━━━ Record set ━━━

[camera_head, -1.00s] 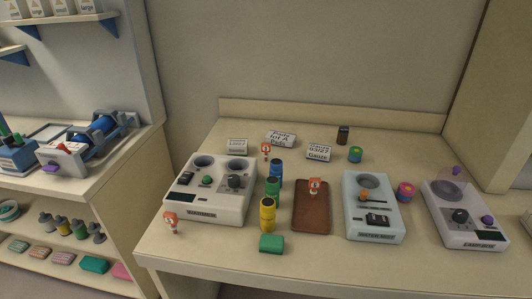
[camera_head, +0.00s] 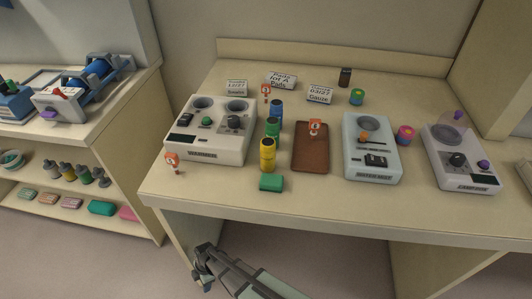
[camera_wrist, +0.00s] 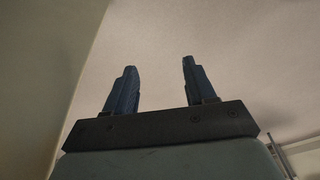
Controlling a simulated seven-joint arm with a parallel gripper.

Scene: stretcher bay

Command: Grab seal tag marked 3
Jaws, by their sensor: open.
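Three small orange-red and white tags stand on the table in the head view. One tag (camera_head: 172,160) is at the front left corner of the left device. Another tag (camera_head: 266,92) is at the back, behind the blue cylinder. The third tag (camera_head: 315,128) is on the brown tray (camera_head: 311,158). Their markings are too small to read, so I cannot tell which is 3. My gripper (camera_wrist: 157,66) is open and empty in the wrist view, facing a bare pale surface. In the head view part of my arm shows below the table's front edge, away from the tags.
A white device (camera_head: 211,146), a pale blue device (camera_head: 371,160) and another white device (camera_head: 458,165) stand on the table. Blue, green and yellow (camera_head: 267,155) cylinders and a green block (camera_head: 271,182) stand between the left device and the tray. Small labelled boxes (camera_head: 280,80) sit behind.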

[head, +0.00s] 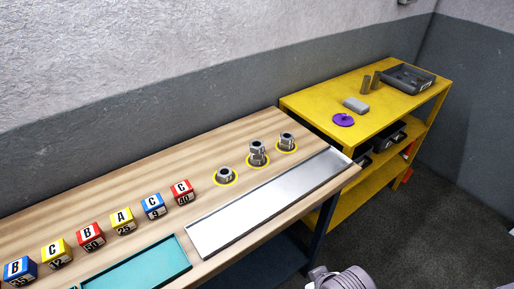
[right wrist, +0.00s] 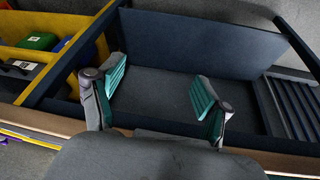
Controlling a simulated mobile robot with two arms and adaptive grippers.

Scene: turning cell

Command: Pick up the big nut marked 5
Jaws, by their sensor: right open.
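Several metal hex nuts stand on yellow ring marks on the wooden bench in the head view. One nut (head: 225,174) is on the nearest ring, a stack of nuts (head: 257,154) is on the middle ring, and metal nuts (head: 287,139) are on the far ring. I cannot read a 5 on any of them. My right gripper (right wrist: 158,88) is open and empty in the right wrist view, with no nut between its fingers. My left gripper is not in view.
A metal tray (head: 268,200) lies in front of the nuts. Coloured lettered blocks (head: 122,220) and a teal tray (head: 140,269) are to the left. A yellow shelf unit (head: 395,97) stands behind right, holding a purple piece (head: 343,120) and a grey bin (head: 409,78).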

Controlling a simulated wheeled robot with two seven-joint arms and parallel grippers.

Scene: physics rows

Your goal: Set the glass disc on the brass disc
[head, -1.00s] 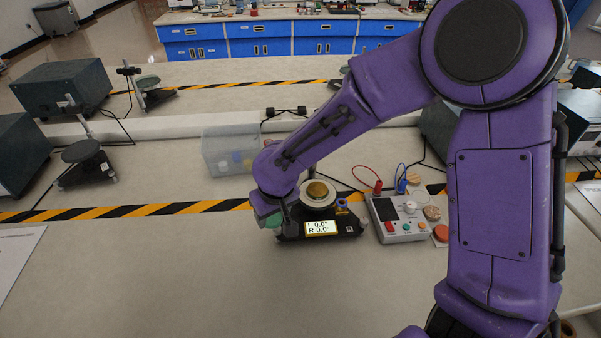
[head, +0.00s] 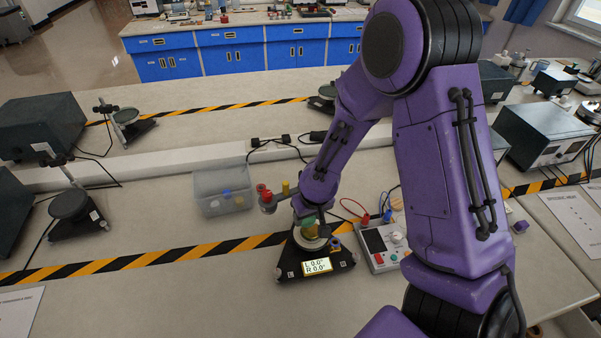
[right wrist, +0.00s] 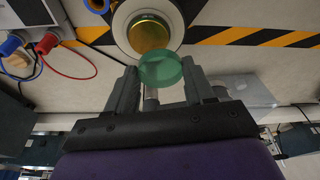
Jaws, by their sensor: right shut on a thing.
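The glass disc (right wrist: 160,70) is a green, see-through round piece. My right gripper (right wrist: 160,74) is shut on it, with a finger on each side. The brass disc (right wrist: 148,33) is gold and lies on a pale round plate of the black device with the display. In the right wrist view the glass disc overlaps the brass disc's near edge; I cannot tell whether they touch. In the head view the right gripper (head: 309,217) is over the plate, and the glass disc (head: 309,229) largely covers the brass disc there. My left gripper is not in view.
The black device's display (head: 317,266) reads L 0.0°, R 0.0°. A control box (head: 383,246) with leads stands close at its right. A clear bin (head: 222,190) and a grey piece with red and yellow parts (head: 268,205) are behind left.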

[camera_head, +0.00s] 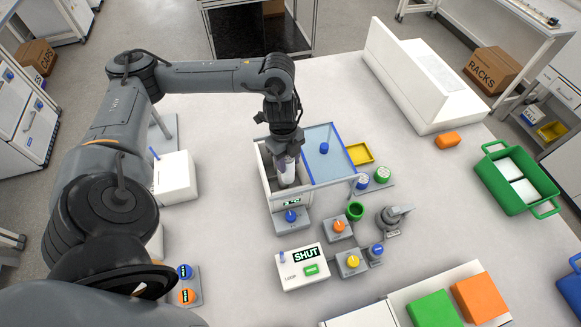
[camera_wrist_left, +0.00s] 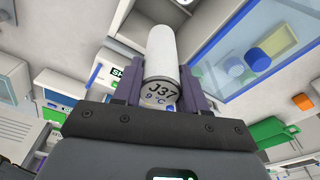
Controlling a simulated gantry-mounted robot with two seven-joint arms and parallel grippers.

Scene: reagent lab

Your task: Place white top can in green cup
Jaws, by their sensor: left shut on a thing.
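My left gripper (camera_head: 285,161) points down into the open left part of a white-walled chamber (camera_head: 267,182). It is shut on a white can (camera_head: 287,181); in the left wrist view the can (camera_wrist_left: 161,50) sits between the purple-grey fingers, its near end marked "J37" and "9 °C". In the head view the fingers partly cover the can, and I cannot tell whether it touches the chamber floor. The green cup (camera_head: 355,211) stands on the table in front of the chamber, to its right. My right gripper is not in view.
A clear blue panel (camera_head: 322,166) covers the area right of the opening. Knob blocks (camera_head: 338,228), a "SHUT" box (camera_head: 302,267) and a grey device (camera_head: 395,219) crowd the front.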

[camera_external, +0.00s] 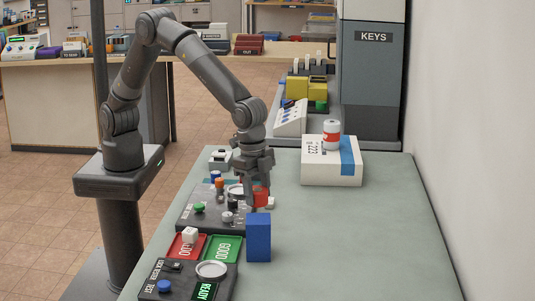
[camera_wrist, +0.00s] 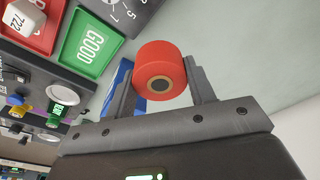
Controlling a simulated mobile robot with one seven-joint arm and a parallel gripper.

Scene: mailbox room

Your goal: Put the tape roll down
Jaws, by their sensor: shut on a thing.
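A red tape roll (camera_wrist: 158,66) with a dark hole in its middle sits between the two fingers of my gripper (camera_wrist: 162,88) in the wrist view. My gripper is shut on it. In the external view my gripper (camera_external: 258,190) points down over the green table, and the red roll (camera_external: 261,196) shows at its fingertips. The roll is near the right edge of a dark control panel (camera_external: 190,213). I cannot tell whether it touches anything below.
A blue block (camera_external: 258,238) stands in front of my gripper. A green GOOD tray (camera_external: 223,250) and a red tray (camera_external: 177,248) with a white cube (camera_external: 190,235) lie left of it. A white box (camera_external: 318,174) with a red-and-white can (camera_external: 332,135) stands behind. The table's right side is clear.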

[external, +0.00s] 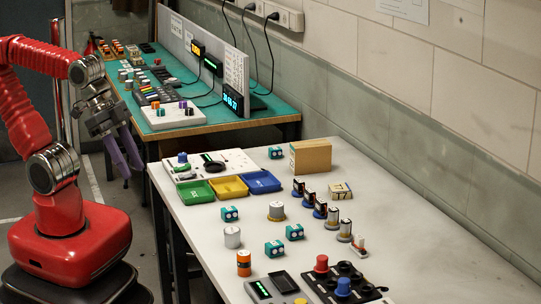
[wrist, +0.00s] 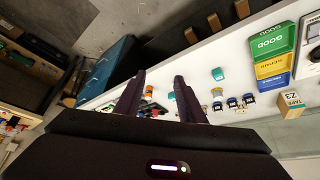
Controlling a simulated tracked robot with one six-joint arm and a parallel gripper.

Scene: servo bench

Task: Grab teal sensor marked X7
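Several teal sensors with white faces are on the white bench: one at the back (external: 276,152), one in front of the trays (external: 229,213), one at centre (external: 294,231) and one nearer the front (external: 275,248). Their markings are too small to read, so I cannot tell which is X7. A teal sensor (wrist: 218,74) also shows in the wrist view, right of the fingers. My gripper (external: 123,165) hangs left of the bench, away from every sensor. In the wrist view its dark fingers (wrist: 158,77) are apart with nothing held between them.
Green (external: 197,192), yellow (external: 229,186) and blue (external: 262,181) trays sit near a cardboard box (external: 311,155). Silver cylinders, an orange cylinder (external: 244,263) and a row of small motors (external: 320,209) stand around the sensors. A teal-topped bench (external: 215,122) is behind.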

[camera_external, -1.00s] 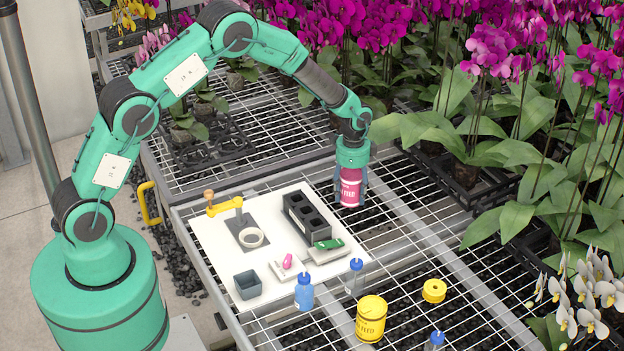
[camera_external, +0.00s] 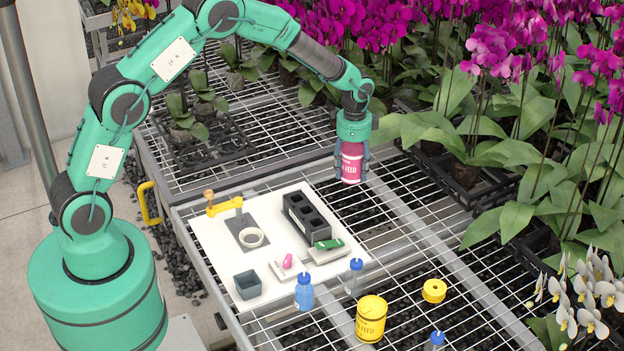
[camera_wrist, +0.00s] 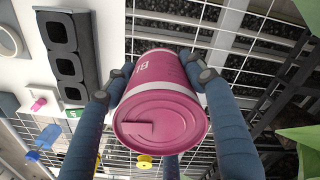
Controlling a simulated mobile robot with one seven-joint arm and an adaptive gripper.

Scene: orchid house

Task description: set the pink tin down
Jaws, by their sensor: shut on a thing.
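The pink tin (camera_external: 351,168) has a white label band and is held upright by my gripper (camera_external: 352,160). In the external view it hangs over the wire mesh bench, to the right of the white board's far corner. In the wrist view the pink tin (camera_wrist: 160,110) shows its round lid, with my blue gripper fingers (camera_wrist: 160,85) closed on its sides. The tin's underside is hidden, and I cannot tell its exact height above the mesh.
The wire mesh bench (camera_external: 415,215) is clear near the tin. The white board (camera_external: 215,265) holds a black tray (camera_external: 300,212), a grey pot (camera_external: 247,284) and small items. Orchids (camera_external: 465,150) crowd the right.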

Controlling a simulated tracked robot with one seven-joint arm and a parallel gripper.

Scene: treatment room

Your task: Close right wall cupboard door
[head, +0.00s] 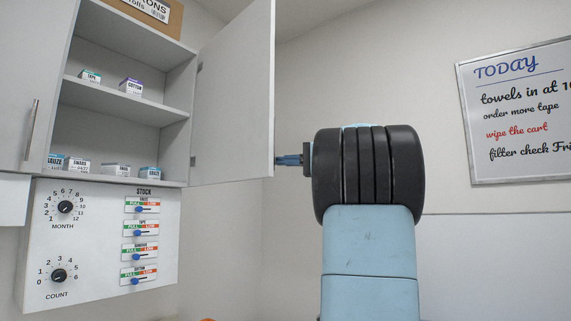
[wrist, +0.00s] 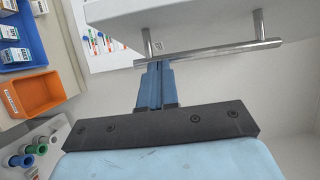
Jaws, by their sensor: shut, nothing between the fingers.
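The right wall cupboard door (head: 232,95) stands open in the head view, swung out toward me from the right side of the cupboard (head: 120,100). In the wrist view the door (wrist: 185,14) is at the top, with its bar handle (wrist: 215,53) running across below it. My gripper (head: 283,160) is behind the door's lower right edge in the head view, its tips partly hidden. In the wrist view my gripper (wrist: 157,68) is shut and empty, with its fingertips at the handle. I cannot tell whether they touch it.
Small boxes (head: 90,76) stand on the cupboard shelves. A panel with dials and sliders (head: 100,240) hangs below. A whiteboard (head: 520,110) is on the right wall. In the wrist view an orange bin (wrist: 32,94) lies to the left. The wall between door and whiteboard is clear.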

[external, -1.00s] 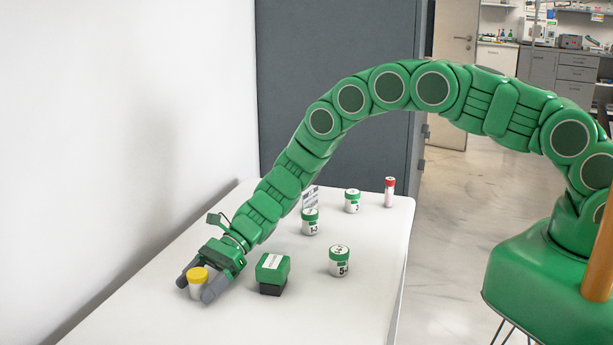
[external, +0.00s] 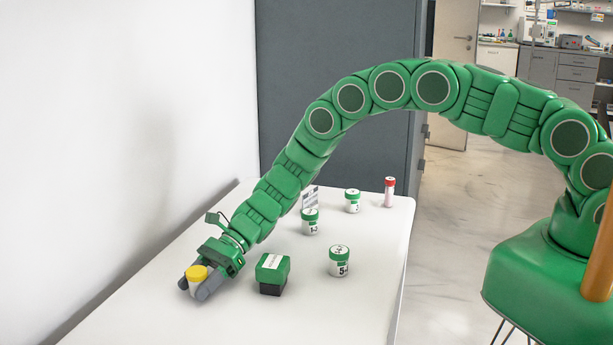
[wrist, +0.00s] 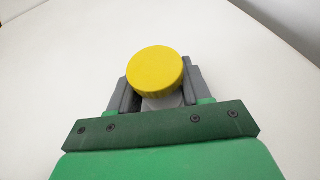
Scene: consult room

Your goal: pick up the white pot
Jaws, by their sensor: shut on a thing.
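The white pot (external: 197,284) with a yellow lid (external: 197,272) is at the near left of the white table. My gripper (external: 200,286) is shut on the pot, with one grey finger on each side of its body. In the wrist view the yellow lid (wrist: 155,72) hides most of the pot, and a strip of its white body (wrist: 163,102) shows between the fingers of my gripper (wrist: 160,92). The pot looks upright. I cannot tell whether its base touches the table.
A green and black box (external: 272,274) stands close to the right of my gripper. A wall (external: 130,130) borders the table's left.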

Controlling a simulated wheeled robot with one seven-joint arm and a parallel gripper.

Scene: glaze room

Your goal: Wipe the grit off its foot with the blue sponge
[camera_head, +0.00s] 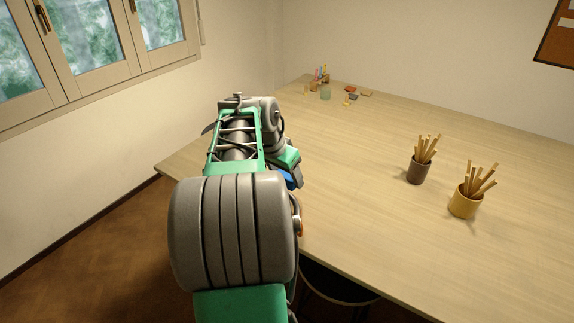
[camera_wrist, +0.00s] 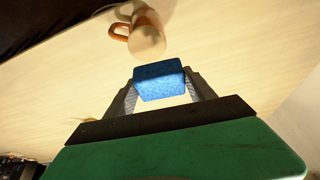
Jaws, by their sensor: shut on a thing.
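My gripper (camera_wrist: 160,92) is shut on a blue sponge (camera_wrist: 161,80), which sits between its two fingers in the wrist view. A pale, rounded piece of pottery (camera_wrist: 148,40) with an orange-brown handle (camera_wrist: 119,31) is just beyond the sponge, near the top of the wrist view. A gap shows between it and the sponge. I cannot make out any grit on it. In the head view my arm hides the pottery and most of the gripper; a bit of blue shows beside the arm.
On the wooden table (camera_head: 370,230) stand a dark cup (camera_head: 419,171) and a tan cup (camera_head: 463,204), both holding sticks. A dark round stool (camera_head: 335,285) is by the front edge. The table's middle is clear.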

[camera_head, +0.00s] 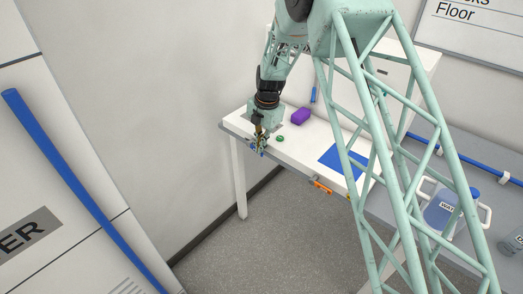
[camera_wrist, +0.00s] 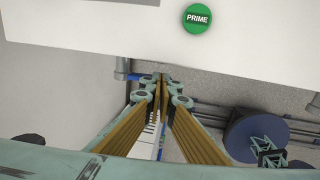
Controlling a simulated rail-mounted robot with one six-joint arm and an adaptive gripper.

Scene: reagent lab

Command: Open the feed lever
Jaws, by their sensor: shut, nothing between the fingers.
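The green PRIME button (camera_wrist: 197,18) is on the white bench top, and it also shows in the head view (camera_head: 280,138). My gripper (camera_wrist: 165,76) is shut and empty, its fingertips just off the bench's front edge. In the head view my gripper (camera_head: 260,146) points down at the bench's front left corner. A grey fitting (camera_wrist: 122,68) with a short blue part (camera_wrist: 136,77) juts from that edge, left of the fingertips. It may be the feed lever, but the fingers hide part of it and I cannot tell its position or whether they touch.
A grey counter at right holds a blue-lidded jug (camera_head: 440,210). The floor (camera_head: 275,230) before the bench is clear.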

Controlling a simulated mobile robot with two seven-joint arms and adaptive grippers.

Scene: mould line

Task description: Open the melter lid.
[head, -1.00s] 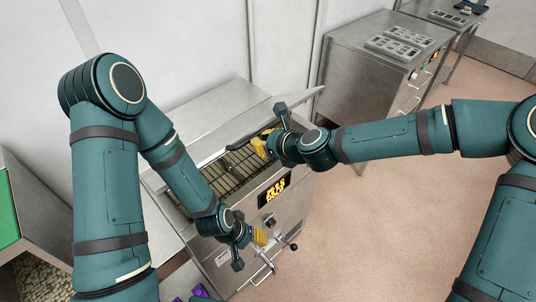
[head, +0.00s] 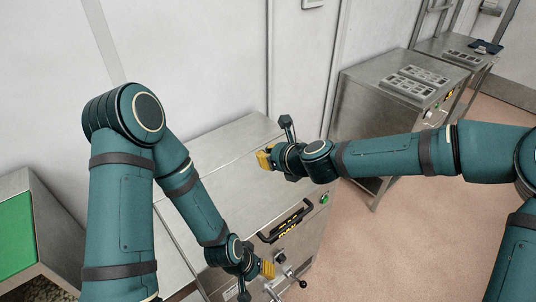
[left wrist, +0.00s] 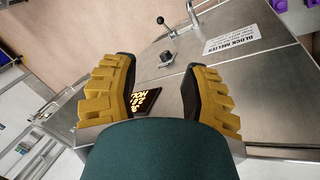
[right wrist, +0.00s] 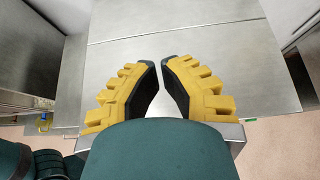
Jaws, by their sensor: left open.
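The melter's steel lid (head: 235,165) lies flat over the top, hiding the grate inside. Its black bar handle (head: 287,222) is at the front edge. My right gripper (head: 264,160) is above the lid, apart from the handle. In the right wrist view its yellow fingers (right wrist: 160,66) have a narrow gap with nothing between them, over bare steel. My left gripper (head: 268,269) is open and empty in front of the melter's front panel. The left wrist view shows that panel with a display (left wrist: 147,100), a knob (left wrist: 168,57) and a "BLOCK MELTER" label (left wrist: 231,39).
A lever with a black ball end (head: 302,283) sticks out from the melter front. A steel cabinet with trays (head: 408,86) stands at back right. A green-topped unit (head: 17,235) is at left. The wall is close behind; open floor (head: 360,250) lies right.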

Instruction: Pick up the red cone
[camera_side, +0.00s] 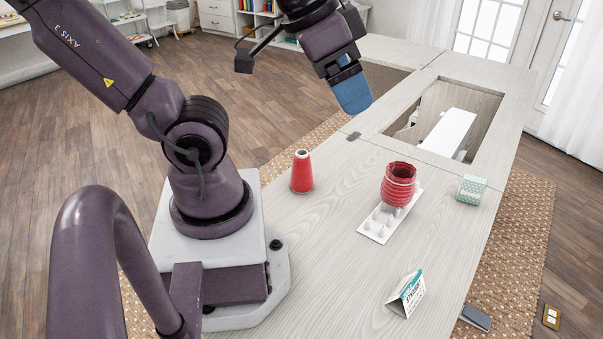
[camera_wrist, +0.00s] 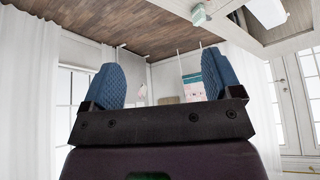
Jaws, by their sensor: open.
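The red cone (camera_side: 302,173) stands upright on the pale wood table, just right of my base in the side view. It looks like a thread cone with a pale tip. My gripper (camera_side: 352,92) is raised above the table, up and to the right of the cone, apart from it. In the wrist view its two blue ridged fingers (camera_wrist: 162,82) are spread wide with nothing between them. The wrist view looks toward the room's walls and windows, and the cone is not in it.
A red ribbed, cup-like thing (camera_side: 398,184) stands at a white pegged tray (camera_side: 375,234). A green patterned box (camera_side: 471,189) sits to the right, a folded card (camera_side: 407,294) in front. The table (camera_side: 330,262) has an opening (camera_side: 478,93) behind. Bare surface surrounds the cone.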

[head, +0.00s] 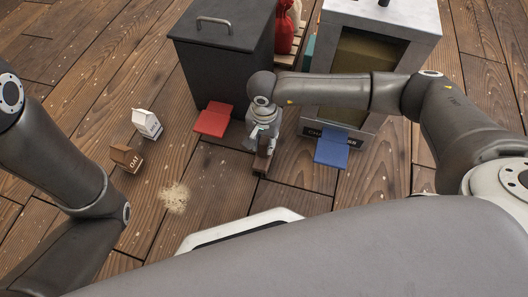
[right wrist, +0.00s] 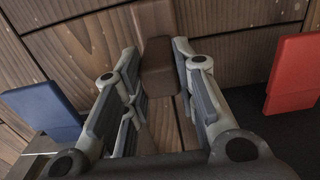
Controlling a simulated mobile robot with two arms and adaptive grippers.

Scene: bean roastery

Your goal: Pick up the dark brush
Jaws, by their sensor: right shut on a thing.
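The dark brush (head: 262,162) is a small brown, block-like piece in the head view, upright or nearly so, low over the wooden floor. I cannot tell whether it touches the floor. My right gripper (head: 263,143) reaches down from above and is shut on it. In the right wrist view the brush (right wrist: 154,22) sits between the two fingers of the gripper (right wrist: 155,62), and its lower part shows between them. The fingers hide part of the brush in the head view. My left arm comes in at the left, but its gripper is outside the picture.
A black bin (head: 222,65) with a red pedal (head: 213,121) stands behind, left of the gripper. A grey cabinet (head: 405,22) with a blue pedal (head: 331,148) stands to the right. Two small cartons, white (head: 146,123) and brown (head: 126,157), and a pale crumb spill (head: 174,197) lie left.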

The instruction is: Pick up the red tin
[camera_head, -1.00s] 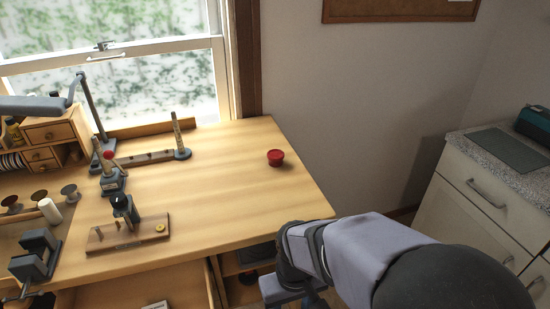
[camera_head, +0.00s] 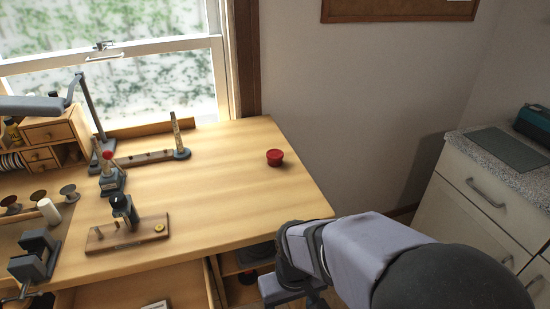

━━━

Exercise task: Without the pictures, repeat the entries above line by line, from the first through the one that contains "Command: Grab seal tag marked 3", both ends included.

Exercise response:
[camera_head, -1.00s] 
[camera_head, +0.00s] 
[camera_wrist, +0.00s] 
Controlling a simulated seven-joint arm with a parallel gripper.

Scene: stretcher bay

Command: Grab seal tag marked 3

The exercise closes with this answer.